■ WRITTEN TASK
State the number of lines that contain the word "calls", and add nothing else.

■ THE INPUT
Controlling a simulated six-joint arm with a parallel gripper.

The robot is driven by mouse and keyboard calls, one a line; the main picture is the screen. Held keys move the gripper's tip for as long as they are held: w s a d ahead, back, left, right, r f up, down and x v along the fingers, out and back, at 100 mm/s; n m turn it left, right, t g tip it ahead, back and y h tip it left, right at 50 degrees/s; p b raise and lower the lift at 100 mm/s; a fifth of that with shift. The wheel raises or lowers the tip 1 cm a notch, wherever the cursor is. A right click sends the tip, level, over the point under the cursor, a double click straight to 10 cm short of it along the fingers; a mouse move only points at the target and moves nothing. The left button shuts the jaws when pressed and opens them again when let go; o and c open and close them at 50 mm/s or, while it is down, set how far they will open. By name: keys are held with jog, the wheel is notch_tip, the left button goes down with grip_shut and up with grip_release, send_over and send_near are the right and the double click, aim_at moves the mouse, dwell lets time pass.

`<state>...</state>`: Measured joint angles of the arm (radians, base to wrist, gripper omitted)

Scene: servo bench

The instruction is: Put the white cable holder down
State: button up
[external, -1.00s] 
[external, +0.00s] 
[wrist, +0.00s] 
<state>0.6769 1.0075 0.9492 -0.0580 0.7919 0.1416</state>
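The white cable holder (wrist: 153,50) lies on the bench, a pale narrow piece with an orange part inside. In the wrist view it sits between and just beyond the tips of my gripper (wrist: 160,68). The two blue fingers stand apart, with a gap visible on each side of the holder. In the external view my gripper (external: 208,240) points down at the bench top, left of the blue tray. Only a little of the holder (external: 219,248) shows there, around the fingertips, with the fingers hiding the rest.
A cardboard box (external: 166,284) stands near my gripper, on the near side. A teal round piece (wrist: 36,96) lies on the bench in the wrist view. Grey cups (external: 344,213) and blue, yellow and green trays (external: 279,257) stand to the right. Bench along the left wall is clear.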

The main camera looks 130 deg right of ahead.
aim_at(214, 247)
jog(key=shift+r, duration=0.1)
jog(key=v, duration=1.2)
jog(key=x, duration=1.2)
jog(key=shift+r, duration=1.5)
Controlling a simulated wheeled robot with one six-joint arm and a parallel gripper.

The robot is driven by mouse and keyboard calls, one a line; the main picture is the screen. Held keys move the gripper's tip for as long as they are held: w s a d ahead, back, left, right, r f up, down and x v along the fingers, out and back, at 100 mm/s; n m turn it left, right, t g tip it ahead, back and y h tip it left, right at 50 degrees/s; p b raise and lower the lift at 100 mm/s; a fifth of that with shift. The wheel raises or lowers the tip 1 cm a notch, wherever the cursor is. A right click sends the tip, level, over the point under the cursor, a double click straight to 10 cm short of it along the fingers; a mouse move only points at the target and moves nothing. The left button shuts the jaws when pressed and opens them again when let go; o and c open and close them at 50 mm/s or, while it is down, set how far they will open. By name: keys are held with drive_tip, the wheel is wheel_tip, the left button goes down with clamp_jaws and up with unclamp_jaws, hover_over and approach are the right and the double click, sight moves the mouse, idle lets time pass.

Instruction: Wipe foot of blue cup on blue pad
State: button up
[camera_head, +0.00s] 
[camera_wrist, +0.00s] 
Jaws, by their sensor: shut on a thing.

■ SOLUTION TO THE EXERCISE
2